──────── Records for this task ────────

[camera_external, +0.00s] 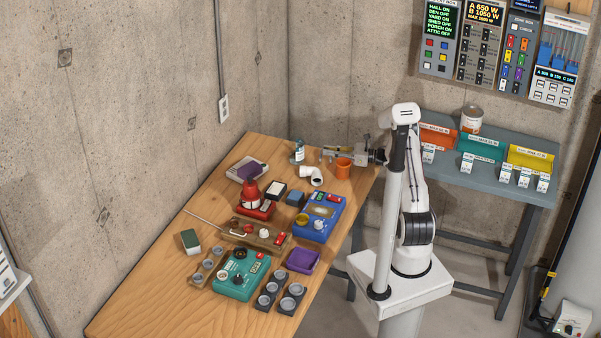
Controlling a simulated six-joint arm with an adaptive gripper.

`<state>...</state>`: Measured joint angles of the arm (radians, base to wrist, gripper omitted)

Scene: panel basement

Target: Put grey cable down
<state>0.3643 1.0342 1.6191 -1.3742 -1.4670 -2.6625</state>
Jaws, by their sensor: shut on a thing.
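My gripper (338,153) is at the back right of the wooden workbench, pointing left, just above and behind the orange cup. It is shut on a small grey piece at its fingertips, which I take to be the grey cable; it is too small here to make out its shape or ends. I cannot tell how high the gripper is above the bench.
The orange cup (343,168), a white pipe elbow (312,175) and a small bottle (298,152) stand close to the gripper. The wooden workbench (150,285) holds a blue device (319,215), a teal device (241,275) and a purple tray (303,261). Its front left is bare.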

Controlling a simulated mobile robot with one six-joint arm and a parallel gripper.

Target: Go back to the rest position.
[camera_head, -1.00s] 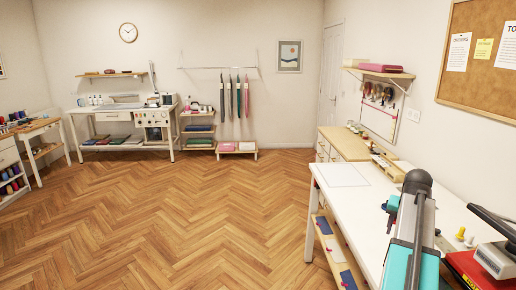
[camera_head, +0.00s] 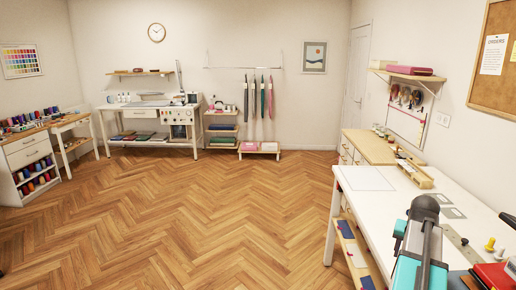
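My arm (camera_head: 420,250), grey and teal with a dark rounded joint on top, stands at the lower right, in front of the white worktable (camera_head: 366,180) in the picture. A small teal and dark part shows at its left side; I cannot tell what it is. My gripper's fingers cannot be made out in this view, nor anything held.
The white worktable fills the right side; a red object (camera_head: 492,276) and yellow pieces (camera_head: 490,244) lie on it. A wooden-topped cabinet (camera_head: 368,147) stands behind it. The wooden floor (camera_head: 190,210) is open in the middle. Thread shelves (camera_head: 36,175) stand left, a sewing bench (camera_head: 150,108) at the back.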

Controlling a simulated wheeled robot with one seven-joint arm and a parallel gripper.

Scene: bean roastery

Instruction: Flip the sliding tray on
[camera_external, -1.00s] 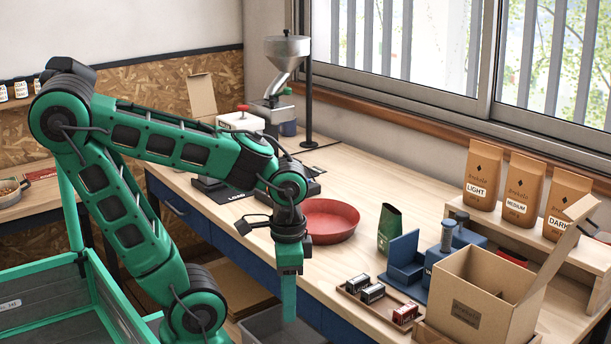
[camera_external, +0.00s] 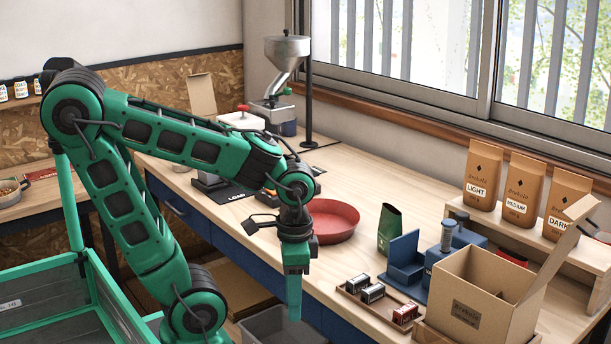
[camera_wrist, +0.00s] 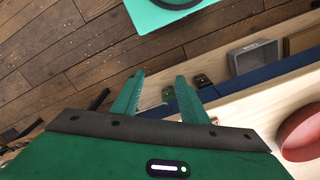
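I cannot clearly tell which thing is the sliding tray. A dark mat marked LOAD (camera_external: 233,194) lies on the bench, partly hidden behind my forearm. A white device with a red knob (camera_external: 240,121) stands behind it, also partly covered. My gripper (camera_external: 294,316) points down in front of the bench's front edge, near the grey bin below. In the wrist view my gripper (camera_wrist: 158,92) shows two green fingers apart with nothing held.
A red round pan (camera_external: 331,221) sits on the bench, right of my wrist. A grey bin (camera_external: 268,330) is below the bench edge. A blue unit (camera_external: 405,262), a wooden tray of small boxes (camera_external: 349,296) and an open carton (camera_external: 478,300) occupy the right side.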

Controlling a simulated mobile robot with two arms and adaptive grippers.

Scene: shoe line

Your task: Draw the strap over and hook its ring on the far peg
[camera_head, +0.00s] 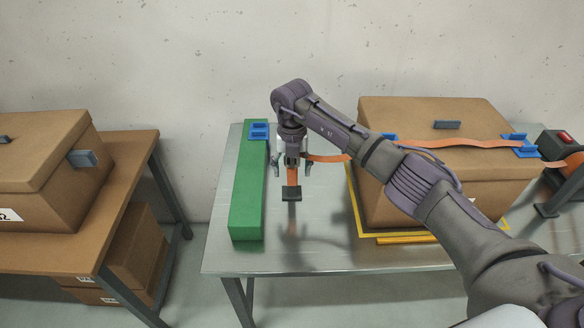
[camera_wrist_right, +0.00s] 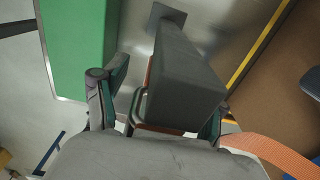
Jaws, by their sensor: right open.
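An orange strap (camera_head: 466,142) runs from the right across the top of a cardboard box (camera_head: 416,189) to my right gripper (camera_head: 291,169). The strap shows at the lower right in the right wrist view (camera_wrist_right: 272,153). The right gripper points down over the metal table with its fingers apart. A dark post with a square foot (camera_head: 291,194) stands on the table below it, its upper part orange in the head view. In the right wrist view the post (camera_wrist_right: 185,75) rises between or beside the fingers. I cannot make out the ring or the far peg. My left gripper is not in view.
A long green block (camera_head: 248,195) with a blue bracket (camera_head: 259,131) lies left of the gripper. Blue guides (camera_head: 520,146) sit on the box edges. A yellow frame (camera_head: 398,240) borders the box. Bare metal table (camera_head: 325,222) shows in front of the post.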

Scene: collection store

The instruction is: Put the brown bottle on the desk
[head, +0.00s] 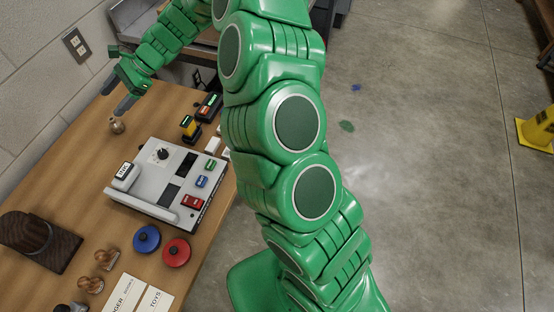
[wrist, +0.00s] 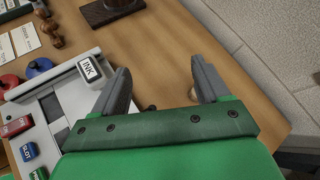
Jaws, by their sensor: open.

────────

#### To do
From the entries, copy out each line containing the word "parallel".

#### Task solution
Controlling a simulated mobile robot with one six-joint arm and a parallel gripper.
Controlling a simulated wheeled robot with one seven-joint arm and a parallel gripper.

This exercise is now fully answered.